"Do things that don’t scale." This 2013 blog post from Paul Graham, the founder of technology start-up accelerator Y Combinator, is arguably the best piece of advice for entrepreneurs that has stood the test of time, funding cycles, and business models.
But what if the thing you did that didn’t scale was to be…boring? Indegene, the health-tech services company that is the subject of today’s article, is “boring” by the admission of its co-founder and chief executive Gupta. In its first year of operations, its revenue was a paltry $31,000. That was way back in 2001.
“It was pretty much ‘go back home or do something drastically different’,” says Gupta in our today’s Counter-thesis.
Fast forward 21 years, and Indegene has clocked $223.8 million in revenue in the year ended March 2022, up from $90.8 million in the year ended March 2020. This has come on the back of nearly a decade of 25% compounded annual growth rate (CAGR). Compounding is boring. The highly profitable company has turned a unicorn, and by a wide margin, whether one takes a trailing twelve months (TTM) or a forward revenue multiple. Profitability is boring.
Indegene started with five co-founders alas!!. And it still has five co-founders. In the early years, they’d debate and discuss both personal and business-related issues. “We did that for a long time, and if you did that for a long time, either you’d have fought and left, or you’d have become good friends. In our case, we became very good friends. After 10 years, differences became debates, there were no fundamental fights. But during the first decade, there were issues and differences.” Longevity and familiarity are boring.

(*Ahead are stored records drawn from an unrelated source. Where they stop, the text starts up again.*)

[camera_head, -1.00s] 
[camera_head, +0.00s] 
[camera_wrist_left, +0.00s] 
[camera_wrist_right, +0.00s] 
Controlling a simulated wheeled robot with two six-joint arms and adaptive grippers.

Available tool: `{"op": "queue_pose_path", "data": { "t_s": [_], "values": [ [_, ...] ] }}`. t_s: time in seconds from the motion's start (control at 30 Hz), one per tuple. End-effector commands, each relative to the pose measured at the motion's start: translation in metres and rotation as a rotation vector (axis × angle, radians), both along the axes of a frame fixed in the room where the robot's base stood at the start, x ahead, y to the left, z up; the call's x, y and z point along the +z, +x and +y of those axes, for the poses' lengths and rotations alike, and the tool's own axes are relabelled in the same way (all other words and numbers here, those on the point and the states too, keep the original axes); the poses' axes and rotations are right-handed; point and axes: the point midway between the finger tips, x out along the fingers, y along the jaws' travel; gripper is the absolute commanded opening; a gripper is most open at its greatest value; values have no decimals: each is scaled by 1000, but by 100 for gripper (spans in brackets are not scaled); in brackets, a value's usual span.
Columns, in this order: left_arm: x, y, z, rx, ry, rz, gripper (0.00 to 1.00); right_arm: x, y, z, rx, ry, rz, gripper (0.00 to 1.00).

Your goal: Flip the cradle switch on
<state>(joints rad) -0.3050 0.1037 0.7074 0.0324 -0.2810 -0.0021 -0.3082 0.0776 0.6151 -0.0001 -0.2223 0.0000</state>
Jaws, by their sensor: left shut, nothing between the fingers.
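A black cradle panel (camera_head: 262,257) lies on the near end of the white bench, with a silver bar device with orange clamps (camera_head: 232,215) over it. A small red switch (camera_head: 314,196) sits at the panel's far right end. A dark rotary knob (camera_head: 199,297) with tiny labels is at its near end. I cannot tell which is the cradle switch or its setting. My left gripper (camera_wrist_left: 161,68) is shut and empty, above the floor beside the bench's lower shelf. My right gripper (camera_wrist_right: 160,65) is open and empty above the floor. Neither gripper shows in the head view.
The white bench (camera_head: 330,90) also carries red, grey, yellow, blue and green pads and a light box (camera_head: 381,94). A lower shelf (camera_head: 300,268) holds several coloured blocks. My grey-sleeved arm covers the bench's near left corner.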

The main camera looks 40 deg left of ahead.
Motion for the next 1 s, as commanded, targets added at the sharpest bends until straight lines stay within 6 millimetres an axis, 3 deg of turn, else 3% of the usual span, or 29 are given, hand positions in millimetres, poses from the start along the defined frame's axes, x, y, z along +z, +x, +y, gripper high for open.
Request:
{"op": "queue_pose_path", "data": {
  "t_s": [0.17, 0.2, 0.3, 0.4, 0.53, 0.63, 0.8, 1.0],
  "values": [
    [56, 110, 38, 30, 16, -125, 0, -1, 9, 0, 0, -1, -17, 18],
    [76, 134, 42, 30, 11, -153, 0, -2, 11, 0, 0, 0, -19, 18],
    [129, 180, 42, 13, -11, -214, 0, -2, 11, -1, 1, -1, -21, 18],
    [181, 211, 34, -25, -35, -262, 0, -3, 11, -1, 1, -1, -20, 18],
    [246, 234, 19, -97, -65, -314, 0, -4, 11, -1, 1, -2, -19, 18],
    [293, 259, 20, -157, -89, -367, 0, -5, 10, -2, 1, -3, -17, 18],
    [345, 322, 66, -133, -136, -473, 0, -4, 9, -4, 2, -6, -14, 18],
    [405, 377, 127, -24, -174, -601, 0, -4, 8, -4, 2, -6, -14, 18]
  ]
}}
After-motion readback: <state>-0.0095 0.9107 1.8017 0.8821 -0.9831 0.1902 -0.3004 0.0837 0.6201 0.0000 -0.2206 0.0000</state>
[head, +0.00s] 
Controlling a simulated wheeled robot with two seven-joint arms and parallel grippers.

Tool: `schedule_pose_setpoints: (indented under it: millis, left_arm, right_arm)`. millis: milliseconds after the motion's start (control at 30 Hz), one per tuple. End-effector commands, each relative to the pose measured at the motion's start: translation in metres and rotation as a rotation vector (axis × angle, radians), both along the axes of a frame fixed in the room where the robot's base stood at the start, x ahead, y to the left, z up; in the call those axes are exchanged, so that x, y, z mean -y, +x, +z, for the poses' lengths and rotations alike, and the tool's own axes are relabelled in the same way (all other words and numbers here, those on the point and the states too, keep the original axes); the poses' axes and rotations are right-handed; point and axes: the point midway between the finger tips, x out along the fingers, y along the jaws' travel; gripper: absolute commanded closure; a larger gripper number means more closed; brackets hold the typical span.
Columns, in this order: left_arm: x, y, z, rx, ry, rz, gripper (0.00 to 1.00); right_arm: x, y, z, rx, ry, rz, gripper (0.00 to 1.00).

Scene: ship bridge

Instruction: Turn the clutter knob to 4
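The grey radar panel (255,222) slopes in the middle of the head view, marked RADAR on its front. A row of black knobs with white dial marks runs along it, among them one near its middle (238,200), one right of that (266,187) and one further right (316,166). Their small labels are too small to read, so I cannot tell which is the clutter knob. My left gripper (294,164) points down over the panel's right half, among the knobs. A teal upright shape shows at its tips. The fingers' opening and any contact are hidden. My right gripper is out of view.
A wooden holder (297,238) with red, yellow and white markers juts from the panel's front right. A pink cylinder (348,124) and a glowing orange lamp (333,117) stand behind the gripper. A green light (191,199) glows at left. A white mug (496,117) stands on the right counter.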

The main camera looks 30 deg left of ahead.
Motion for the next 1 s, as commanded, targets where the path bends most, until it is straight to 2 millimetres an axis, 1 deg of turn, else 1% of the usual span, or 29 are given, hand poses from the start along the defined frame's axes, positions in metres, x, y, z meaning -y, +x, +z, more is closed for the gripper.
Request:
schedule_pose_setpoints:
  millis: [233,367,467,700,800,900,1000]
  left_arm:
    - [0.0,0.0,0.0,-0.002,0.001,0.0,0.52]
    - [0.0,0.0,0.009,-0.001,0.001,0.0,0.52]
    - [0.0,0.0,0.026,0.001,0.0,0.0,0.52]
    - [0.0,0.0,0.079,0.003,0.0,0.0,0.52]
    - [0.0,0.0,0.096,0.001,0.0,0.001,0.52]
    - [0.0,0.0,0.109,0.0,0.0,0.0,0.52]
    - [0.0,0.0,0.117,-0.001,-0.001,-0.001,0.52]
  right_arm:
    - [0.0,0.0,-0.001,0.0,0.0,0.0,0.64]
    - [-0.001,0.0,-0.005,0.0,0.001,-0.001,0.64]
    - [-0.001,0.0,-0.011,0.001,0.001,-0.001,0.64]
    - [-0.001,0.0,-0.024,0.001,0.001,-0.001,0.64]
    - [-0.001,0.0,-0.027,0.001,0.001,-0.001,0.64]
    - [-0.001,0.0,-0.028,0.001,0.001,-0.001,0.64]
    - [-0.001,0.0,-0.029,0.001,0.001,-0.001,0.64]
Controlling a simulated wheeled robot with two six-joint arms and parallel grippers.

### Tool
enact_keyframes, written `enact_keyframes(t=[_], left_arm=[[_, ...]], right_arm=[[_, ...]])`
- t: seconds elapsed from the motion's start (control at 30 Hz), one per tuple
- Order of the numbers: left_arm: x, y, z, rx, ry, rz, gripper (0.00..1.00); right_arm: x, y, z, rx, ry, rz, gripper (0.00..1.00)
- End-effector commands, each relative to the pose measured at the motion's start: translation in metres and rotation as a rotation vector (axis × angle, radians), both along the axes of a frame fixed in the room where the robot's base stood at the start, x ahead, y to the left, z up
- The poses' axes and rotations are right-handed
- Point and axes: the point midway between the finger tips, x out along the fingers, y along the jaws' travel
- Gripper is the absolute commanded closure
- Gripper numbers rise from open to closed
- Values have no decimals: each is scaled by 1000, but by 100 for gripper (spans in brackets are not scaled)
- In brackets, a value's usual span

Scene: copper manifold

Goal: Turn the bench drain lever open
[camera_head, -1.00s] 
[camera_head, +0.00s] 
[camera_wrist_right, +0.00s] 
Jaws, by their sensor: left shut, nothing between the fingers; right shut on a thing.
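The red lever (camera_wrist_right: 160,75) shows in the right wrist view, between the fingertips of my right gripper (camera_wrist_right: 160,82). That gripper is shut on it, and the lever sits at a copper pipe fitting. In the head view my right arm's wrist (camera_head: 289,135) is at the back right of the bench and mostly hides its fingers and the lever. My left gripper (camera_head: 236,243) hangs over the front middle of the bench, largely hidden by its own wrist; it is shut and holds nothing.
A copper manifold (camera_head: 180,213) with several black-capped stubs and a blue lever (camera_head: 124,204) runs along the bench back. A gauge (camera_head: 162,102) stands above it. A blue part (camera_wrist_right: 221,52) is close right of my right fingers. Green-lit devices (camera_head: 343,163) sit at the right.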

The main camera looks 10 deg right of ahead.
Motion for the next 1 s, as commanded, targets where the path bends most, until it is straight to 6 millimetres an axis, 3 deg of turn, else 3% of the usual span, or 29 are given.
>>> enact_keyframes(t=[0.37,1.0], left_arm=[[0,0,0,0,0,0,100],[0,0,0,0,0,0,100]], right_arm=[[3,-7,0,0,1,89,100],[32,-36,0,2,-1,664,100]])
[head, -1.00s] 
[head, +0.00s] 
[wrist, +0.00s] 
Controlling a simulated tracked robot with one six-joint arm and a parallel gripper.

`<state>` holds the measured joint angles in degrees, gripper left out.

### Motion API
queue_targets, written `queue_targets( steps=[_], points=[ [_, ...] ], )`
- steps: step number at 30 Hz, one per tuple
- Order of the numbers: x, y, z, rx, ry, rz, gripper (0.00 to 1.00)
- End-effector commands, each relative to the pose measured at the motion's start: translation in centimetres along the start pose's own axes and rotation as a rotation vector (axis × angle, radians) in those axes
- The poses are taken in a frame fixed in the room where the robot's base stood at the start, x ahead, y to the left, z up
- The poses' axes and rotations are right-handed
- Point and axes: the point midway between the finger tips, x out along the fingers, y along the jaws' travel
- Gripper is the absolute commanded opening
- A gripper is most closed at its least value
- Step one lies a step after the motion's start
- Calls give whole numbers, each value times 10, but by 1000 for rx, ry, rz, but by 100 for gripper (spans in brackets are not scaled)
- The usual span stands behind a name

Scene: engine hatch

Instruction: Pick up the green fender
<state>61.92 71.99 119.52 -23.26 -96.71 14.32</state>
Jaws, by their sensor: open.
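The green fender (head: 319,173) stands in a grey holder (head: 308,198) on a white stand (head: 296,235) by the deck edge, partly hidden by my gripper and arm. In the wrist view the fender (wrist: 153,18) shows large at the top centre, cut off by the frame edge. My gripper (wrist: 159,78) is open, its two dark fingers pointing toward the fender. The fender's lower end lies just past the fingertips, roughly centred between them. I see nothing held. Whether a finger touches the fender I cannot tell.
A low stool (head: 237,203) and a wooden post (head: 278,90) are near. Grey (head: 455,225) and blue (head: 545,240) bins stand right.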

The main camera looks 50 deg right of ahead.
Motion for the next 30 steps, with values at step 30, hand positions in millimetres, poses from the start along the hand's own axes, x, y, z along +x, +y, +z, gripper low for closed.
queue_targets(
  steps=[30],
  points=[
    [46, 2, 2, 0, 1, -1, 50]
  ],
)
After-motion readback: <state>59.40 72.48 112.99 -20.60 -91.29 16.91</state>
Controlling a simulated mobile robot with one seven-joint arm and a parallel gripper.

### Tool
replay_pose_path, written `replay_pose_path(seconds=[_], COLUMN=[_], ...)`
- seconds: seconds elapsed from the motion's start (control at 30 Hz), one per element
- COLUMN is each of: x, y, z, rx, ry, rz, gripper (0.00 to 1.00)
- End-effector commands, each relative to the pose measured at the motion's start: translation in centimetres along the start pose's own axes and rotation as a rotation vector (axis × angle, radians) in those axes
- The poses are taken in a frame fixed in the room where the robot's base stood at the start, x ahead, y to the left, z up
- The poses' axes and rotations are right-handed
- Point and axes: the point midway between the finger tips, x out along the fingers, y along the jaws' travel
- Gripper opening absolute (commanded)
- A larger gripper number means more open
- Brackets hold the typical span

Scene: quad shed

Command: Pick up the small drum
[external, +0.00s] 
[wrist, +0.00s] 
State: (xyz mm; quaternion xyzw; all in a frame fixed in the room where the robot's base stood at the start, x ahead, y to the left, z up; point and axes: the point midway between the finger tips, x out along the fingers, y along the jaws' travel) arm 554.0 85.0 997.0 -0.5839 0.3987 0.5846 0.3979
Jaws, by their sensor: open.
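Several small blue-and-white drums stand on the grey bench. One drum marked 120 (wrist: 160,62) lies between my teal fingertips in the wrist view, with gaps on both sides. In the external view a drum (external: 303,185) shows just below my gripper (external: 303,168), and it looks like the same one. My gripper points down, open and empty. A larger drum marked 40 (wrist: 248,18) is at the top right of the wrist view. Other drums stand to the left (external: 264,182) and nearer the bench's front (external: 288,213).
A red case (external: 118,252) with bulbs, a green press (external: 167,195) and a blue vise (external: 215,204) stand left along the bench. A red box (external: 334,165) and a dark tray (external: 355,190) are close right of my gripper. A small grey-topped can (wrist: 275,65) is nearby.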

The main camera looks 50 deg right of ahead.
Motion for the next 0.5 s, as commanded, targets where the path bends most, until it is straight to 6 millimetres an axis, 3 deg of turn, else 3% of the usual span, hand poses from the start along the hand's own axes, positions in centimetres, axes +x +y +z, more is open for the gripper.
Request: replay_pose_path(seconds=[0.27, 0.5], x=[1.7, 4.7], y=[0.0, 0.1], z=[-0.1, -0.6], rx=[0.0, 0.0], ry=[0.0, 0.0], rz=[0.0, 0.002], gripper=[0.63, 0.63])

And after resisting taking on venture funding for most of its existence, last year, Indegene sold shares worth over $200 million to private equity firms Carlyle and Brighton Park. Sometimes, being boring, dogged, and measured is your moat. On the face of it, it sounds like something that’s ripe for disruption using a few hundred million dollars of venture funding. But when those dollars are burnt, what comes next?